Et de fait, outre l’histoire qui n’est pas des plus mauvaises, on a droit à une étude de caractères à laquelle le western de genre ne nous avait pas habitués. La plupart des personnages principaux sont à facettes multiples. Nul n’est bon ou mauvais. Chacun porte une part d’ombre et une part de lumière. Et les caractères sont rendus presque davantage par les expressions, les silences, que par les discours et les actes. Les bagarres sont quasiment stylisées, chorégraphiées, voire même au-delà du crédible. Rio s’emporte contre Amory, et c’est un gladiateur qui se dresse de sa chaise et renverse la table de poker, qui recule à pas lents en envoyant promener d’une ruade la chaise renversée qui gène son déplacement, qui se retourne comme dans un pas de danse dans la continuité du mouvement pour enfin sortir de la pièce. Rio corrige un ivrogne rudoyant une prostituée, et c’est à peine si l’on croit que les coups sont effectivement portés tant ils suintent l’amplitude théâtrale jusqu’au décoiffé excessif. Les paysages sont majestueux dans leur nudité, fait d’abord de désert de sable desséché balayé par un vent aveuglant, puis de plage de sable plantée ça et là de pins et bordée d’une houle furieuse. Une plage quasi méditerranéenne qu’on s’attendrait à voir se peupler de jeunes hellènes en toge et sandales. Mais autant le désert de sable est un paysage récurent du western, autant le bord de mer est une exception, et le passage de l’un à l’autre entre le début et la fin du film souligne la transmutation du film de genre en tragédie grecque. De même, la traversée initiale du désert minéral fait-elle entrer les protagonistes dans l’univers tragique en les isolant du monde commun, comme la traversée inverse d’un sable alors devenu fertile les fait ressortir du drame et rejoindre la vie ordinaire où la rédemption referme l’écrin de silice qui les avait enfermés. Ils étaient passés de l’autre côté du miroir, avant de le retraverser au retour. Miroir qui justement est construit de métal plaqué sur du verre, silice fondue, comme la violence des armes de fer est ici bornée par le sable, silice soumise au feu de la tragédie.

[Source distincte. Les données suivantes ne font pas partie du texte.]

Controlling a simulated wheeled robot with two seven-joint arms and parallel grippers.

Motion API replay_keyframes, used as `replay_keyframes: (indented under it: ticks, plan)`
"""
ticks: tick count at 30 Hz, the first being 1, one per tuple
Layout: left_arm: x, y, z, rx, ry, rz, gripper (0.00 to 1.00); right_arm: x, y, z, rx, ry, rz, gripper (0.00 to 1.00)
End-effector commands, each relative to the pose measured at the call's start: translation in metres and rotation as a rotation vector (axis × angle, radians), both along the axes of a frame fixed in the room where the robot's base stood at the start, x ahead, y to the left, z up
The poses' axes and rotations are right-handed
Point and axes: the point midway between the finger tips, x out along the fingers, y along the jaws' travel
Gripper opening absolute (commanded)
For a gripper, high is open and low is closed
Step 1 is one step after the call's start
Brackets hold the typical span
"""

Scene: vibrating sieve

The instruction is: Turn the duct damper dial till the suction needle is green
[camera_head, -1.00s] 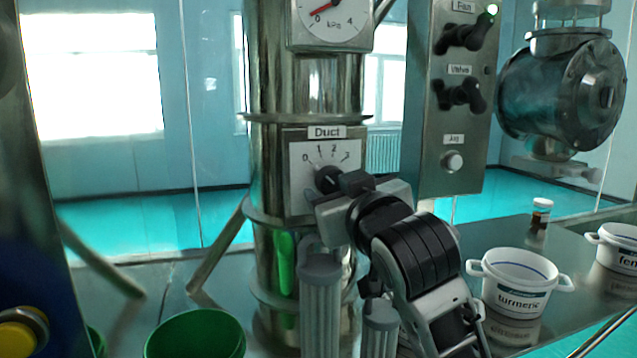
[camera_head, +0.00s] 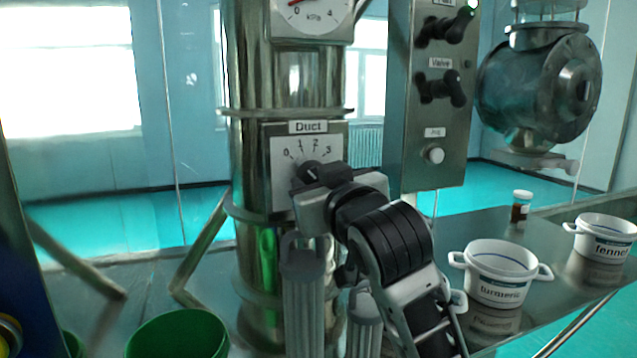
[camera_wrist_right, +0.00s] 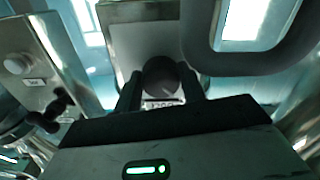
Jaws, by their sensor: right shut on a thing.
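The duct damper dial's black knob (camera_head: 308,172) sits on a white plate (camera_head: 279,177) marked 0 to 3, under a "Duct" label on the steel pipe. My right gripper (camera_head: 317,179) is shut on the knob; it also shows in the right wrist view (camera_wrist_right: 161,88), with a finger on each side of the round knob (camera_wrist_right: 160,75). The knob's pointer position cannot be read. The suction gauge (camera_head: 312,14), marked kPa, is cut off by the top edge. Only a bit of its red needle shows, and no green is visible. My left gripper is not in view.
A control panel (camera_head: 432,110) with black "Fan" and "Valve" handles stands right of the pipe. White tubs, turmeric (camera_head: 497,291) and fennel (camera_head: 602,252), and a small jar (camera_head: 520,207) stand on the bench at the right. A green bowl (camera_head: 178,335) is at the lower left.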

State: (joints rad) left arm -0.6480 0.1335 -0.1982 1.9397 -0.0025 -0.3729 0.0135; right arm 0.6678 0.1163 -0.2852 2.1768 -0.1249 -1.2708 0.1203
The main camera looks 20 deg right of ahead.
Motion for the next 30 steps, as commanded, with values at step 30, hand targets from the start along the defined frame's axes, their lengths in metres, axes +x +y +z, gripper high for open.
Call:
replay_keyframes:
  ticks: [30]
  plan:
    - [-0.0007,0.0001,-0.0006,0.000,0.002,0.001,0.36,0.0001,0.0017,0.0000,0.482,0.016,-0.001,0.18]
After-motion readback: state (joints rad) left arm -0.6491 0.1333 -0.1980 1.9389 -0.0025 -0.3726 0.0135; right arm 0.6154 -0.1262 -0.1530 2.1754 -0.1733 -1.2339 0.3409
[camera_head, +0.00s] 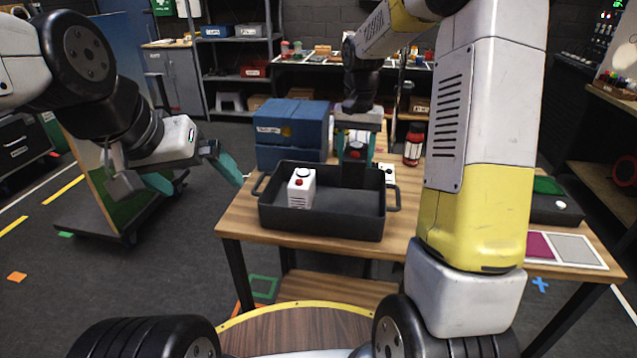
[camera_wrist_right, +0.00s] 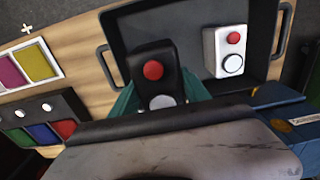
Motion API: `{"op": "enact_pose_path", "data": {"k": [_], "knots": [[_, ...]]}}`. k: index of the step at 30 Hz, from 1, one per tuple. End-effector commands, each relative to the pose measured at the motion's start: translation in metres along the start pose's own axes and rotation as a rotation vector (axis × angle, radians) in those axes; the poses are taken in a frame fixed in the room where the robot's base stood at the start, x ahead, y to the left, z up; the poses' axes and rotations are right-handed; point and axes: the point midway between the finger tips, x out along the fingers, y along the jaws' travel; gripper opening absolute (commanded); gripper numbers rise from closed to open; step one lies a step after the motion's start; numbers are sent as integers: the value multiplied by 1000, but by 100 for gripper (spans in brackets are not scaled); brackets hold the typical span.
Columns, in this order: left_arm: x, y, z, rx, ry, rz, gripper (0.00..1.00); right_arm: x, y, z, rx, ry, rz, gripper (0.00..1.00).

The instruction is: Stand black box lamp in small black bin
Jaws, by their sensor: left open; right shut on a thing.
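The black box lamp (camera_head: 354,175) is a dark upright block with a red dome and a white round button on its face, clearer in the right wrist view (camera_wrist_right: 146,65). My right gripper (camera_head: 356,148) is shut on it, with teal fingers at its sides. It is over or just inside the back right part of the small black bin (camera_head: 320,220); I cannot tell whether its base touches the bin floor. A white box lamp (camera_head: 301,188) with a red dome stands in the bin's left part, also seen in the wrist view (camera_wrist_right: 226,50). My left gripper (camera_head: 195,176) is open and empty, left of the table.
Blue boxes (camera_head: 290,125) are stacked behind the bin. A red-brown jar (camera_head: 413,144) stands behind it to the right. The bin's front right floor is clear.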

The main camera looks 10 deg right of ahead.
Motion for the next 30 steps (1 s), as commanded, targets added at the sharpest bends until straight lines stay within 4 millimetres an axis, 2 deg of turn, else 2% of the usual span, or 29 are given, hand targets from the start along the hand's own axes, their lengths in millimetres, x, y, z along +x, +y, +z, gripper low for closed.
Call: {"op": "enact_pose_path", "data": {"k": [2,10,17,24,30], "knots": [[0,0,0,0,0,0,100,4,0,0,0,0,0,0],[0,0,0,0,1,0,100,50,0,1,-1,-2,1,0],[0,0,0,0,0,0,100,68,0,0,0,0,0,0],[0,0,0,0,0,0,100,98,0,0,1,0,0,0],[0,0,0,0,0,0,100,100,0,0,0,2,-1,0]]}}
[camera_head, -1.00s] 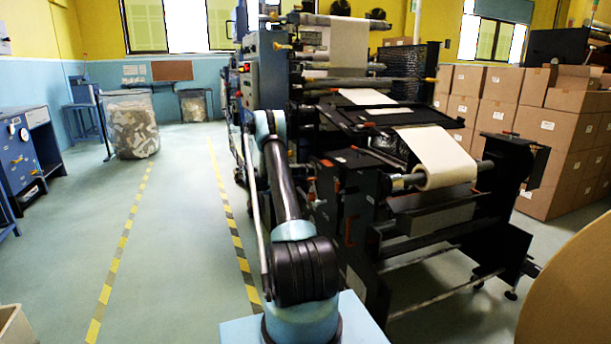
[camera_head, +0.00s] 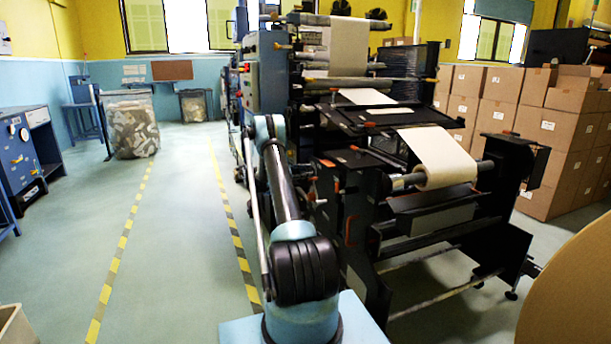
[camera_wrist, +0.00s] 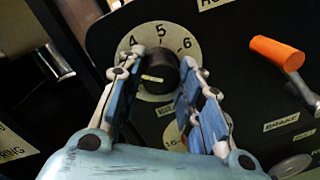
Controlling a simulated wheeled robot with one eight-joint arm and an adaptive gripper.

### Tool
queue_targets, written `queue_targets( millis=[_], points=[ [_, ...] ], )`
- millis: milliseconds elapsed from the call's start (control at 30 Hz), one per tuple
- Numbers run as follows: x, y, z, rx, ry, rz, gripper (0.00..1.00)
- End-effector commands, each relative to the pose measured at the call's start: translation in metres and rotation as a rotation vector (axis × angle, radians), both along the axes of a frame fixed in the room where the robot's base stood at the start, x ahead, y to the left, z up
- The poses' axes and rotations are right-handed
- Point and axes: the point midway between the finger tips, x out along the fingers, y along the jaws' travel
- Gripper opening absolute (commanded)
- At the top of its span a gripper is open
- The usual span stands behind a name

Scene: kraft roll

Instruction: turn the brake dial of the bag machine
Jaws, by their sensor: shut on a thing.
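The dial is a round black knob (camera_wrist: 158,70) with a pale pointer mark, on a pale ring scale (camera_wrist: 186,47) showing 4, 5 and 6. It sits on the machine's dark panel in the wrist view. My gripper (camera_wrist: 163,62) has its two blue-padded fingers on either side of the knob and is shut on it. The pointer mark lies on the knob's lower left part. The bag machine (camera_head: 350,190) stands right of my arm in the head view. My gripper and the dial are hidden there.
An orange-handled lever (camera_wrist: 277,52) is right of the dial, above a label reading BRAKE (camera_wrist: 281,127). A second small scale (camera_wrist: 172,136) is partly hidden below the knob. Cardboard boxes (camera_head: 560,130) stand at the right. The floor aisle (camera_head: 180,220) at left is clear.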

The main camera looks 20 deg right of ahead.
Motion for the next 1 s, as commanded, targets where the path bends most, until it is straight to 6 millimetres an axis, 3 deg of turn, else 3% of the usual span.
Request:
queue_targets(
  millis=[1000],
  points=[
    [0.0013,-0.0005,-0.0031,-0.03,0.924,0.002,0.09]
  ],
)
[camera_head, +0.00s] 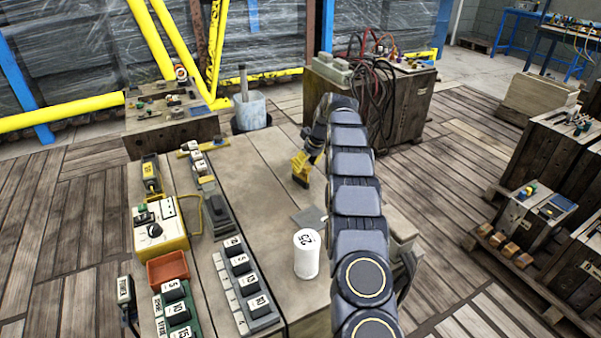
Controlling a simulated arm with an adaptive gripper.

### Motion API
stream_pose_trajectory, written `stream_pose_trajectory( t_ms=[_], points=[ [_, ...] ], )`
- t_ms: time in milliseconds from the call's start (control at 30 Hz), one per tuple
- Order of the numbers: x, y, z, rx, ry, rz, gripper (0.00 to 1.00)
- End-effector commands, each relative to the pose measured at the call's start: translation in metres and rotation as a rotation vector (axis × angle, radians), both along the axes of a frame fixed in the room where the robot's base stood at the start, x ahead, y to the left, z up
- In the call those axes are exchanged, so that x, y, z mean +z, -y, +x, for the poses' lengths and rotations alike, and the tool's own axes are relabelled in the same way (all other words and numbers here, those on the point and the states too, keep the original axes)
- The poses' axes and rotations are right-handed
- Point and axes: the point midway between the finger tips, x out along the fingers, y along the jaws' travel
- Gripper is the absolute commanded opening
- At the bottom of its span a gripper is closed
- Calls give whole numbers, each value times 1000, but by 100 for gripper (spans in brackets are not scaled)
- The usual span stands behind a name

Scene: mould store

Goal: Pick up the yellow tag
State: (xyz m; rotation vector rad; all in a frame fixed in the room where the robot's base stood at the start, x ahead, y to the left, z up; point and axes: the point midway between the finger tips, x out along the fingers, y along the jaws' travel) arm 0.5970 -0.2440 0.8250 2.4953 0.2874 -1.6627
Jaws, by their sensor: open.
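My gripper (301,178) hangs at the far end of my arm, pointing down over the middle of the wooden bench top (252,180). Its yellow and dark end is small in this view; the jaws are open and I see nothing held between them. A small dark block with a yellow marked face (149,171) stands at the bench's left edge, well left of my gripper. It may be the yellow tag, but its marking is too small to read. My arm hides part of the bench's right side.
A white cylinder (306,256) marked "C2" stands near my arm. Numbered blocks sit in racks (244,290) at the front left. A yellow control box (160,230) and an orange tray (167,268) stand left. A crate with cables (405,100) is behind. The bench centre is mostly clear.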

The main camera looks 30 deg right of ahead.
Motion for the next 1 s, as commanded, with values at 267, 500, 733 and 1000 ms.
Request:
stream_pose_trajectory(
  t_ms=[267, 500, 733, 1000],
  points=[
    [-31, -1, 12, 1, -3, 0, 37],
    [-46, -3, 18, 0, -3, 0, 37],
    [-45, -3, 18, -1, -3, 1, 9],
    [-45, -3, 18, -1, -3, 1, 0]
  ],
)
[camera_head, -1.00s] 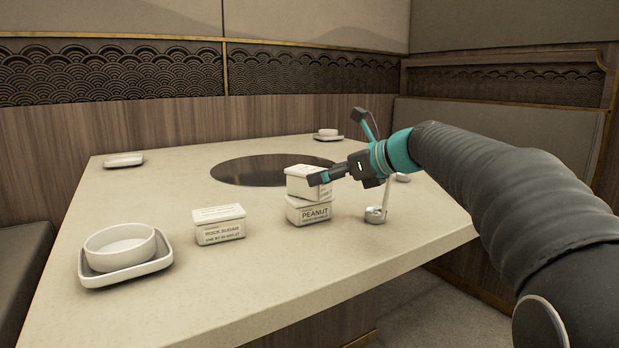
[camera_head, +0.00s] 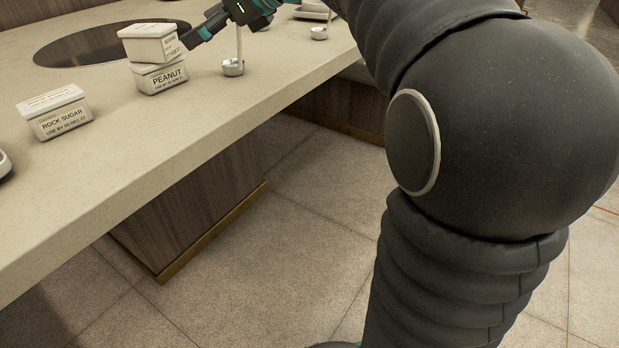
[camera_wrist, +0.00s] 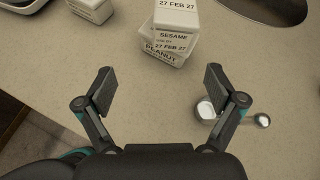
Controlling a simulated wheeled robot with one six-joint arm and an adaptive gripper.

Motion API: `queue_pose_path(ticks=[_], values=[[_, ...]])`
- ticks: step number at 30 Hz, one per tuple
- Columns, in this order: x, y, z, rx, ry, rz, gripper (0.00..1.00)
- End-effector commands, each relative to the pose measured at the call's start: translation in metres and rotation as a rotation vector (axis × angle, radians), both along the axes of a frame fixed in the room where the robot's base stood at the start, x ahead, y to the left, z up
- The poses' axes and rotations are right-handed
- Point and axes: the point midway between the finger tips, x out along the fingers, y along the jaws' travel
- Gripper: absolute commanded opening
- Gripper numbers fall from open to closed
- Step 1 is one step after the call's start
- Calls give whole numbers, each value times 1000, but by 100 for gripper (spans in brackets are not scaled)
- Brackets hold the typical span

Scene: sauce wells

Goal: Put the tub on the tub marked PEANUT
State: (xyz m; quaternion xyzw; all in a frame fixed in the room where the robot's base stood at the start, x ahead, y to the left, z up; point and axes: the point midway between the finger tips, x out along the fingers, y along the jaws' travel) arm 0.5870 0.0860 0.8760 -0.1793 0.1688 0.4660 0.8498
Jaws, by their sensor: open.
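A white tub (camera_head: 150,46) labelled SESAME in the wrist view (camera_wrist: 174,38) rests on the white tub marked PEANUT (camera_head: 161,78). The upper tub sits slightly turned and a little off-centre to the left in the head view. The PEANUT tub also shows in the wrist view (camera_wrist: 162,57), partly covered by the upper one. My gripper (camera_wrist: 160,88) is open and empty, its two fingers spread wide. The stack stands ahead of the fingertips, clear of them. In the head view my gripper (camera_head: 196,36) is just right of the stack.
A ROCK SUGAR tub (camera_head: 58,116) stands left of the stack. A small ladle (camera_head: 233,68) is close on the right, near my right finger in the wrist view. A dark round plate (camera_head: 85,45) is set into the table behind. The table's front edge is near.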

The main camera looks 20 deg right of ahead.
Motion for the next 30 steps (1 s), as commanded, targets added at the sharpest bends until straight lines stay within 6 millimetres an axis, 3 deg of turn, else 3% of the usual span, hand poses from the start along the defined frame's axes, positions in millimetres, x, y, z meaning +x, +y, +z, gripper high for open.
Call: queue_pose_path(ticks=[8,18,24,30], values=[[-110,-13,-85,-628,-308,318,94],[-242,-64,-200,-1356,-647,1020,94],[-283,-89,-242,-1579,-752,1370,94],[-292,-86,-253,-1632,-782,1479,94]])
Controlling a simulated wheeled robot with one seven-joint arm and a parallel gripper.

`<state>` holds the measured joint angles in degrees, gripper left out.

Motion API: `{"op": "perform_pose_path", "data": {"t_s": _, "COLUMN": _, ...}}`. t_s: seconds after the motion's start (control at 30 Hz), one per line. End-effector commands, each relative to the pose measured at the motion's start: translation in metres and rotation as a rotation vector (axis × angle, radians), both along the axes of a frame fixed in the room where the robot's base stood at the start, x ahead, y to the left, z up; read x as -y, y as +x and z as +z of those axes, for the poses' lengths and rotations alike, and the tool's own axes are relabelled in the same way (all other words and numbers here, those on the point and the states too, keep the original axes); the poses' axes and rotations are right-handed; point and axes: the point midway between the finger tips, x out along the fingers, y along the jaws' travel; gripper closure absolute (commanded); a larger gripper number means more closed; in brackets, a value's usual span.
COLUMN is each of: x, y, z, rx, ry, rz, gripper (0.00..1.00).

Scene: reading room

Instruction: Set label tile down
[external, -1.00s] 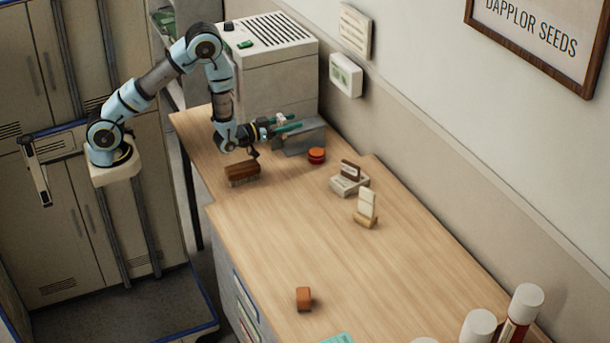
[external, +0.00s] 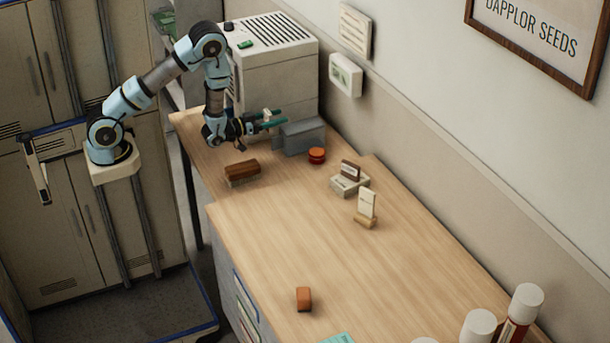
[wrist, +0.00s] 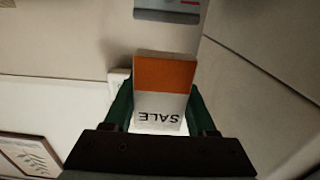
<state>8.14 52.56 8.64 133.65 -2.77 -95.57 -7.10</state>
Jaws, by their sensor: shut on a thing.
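The label tile (wrist: 165,75) is in my gripper (wrist: 160,100) in the wrist view. It has an orange band and a white part with "SALE" upside down. The green fingers lie on both sides of it. In the external view my gripper (external: 271,118) is above the far end of the table, beside the grey bracket-like block (external: 303,138). The tile is too small to make out clearly there.
A red round tin (external: 317,156), a brush (external: 242,173) and two small stands, one pale (external: 349,188) and one wooden (external: 366,221), are on the table (external: 290,235). A large grey machine (external: 275,75) stands behind. The table's middle is clear.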

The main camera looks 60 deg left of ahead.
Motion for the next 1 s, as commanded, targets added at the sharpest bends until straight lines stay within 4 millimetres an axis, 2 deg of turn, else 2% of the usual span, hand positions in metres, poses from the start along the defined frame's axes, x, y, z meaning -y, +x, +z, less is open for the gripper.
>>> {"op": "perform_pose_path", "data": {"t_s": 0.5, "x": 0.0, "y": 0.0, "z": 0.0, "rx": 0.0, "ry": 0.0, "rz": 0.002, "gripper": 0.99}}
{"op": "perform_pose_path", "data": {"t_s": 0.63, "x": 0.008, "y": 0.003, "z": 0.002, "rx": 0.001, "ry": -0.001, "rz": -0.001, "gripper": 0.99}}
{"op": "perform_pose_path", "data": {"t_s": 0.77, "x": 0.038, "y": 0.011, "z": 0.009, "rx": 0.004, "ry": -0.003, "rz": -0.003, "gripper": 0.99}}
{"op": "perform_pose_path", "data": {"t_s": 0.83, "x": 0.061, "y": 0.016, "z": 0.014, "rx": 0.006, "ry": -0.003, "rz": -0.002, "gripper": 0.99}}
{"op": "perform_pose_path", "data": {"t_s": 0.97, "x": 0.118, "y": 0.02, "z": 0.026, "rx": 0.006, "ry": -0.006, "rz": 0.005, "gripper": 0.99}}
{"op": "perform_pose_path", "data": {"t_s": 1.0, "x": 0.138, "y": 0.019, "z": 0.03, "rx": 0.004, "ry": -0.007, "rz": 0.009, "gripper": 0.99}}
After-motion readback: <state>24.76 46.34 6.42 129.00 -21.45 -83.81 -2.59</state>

Mais quelle est la nature de ce drame ? Un jeune homme (que Longworth appelle « Kid » tout au long du film, référence évidente à Billy The Kid, mais également à un statut d’enfant, ou mieux à une position de fils) se révolte contre la faute commise par un père (le prénom de Longworth est ici « Dad »). Le nom du jeune homme est Rio, en référence à la tempétuosité et à la fertilité de la rivière, porteuse de vie et d’espoir, alors que celui de son adversaire est Longworth (littéralement « utilité de la durée »). La force et l’espoir de la jeunesse contre la faute de l’âge qui transige, qui négocie, qui échoue. La vengeance passe ainsi par la réfutation de l’autorité de mâle de l’adversaire sur les femmes de sa maison. La mère, Maria (et le prénom marial n’est pas ici un hasard), est intouchable par principe. Mais la jeune vierge de la maison du père (du beau-père en fait, ce qui permet une distance préservant les apparences de la parabole) est par contre accessible. Et c’est à travers elle que viendra le châtiment, puis le pardon, la rédemption, et finalement la vie. Le rapt des vierges aurait été encore plus clair si Louisa s’était appelée Sabine, mais a-t-on réellement besoin qu’on nous offre toutes les clés ? L’allégorie du conflit d’Œdipe et de son roi de père est déjà suffisamment transparente pour donner à penser.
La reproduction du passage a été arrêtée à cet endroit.